The problem: Narrow the data below down to the lines containing "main".

^^^^^^^^^^^^^^^^

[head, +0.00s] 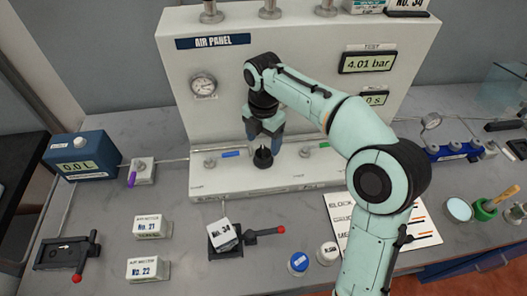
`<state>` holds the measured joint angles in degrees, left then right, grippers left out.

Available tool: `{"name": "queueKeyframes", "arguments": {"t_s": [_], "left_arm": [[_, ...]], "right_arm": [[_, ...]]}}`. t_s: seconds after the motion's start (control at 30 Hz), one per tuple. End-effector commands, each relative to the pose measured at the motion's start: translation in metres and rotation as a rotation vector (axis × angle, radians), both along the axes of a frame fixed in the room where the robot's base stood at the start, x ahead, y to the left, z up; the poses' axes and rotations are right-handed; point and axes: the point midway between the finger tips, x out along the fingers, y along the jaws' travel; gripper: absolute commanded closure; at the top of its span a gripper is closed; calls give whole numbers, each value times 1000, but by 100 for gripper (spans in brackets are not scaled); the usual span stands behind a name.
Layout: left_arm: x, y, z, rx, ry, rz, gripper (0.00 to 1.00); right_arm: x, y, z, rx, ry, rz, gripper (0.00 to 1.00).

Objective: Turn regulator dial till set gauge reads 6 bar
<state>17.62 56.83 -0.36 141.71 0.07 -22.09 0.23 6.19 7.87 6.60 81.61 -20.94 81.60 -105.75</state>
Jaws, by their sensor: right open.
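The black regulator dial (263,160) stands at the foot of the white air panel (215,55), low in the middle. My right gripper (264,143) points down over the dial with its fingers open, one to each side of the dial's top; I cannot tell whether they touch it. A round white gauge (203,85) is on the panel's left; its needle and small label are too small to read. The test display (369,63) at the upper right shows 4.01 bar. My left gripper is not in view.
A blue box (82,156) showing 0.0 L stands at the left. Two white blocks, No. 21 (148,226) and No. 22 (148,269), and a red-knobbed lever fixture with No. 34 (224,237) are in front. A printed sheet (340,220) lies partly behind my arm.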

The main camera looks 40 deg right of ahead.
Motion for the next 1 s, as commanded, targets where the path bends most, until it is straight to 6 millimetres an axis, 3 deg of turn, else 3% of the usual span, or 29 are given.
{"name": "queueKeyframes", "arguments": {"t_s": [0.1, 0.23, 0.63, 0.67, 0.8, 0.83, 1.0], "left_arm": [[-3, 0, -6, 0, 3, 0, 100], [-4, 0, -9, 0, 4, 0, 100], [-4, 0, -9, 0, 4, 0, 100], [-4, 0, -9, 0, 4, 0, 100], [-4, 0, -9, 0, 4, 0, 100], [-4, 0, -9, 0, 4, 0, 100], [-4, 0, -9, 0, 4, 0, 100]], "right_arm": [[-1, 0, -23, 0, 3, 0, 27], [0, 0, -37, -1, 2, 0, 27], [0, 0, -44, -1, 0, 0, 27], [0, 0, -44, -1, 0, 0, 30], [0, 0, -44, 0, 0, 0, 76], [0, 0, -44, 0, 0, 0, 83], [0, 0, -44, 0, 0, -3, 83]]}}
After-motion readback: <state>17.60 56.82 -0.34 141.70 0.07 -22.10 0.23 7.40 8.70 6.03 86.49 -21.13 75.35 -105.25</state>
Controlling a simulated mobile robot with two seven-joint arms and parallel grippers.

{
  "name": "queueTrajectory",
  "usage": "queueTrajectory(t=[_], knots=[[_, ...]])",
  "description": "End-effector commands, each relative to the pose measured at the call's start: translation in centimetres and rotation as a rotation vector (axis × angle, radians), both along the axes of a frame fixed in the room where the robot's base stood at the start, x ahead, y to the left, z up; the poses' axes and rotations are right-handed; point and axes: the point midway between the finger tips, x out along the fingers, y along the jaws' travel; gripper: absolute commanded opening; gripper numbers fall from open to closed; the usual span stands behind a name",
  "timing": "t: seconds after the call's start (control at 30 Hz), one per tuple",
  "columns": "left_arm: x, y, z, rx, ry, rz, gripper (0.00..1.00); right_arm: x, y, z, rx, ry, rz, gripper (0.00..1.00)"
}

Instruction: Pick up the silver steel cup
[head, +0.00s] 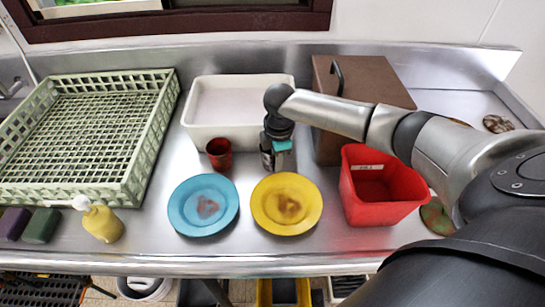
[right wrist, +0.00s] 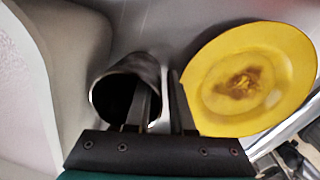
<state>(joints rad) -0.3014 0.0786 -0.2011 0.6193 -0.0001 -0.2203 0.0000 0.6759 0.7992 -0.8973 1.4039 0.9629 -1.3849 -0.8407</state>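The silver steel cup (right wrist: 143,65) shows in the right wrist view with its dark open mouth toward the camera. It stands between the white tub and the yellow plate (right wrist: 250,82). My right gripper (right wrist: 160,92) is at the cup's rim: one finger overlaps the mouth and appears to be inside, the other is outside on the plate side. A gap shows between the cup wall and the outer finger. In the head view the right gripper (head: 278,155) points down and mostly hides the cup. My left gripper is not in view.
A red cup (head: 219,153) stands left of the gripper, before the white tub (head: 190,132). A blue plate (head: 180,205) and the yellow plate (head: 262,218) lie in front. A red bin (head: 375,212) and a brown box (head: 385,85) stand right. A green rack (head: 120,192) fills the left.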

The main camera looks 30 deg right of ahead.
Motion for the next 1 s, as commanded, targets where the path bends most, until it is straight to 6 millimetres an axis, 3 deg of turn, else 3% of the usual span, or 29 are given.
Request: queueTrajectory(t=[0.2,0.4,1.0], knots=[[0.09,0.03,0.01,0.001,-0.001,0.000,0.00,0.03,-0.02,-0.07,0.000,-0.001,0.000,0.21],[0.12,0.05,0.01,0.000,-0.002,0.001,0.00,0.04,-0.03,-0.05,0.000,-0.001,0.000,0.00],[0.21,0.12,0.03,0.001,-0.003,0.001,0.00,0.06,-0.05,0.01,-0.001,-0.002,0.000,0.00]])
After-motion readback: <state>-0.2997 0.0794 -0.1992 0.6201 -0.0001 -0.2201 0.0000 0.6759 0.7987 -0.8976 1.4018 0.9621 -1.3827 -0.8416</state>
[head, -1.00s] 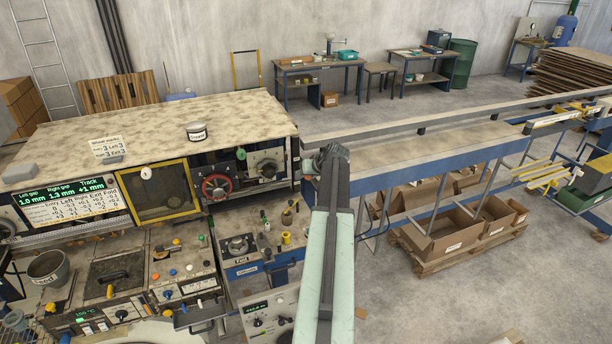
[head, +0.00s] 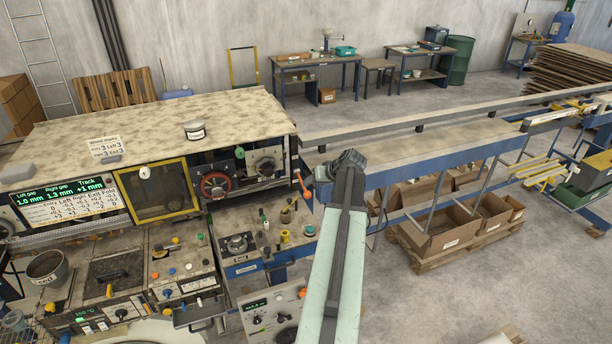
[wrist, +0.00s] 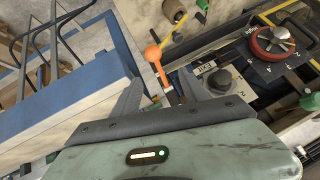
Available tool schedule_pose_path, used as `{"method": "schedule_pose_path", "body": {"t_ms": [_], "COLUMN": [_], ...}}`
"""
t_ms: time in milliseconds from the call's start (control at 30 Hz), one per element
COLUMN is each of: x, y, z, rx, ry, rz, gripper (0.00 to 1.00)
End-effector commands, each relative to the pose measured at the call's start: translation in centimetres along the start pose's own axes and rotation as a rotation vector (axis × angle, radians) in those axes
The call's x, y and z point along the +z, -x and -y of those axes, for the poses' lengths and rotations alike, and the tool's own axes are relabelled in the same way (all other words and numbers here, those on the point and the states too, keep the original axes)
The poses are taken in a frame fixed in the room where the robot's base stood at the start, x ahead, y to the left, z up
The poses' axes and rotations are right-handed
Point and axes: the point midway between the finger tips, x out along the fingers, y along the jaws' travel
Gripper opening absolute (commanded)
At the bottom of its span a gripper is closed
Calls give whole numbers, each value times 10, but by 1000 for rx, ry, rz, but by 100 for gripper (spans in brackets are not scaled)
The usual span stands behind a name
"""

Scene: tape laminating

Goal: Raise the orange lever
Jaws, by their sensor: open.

^^^^^^^^^^^^^^^^

Solution to the exercise:
The main camera looks 40 deg right of ahead.
The main camera looks 30 deg right of ahead.

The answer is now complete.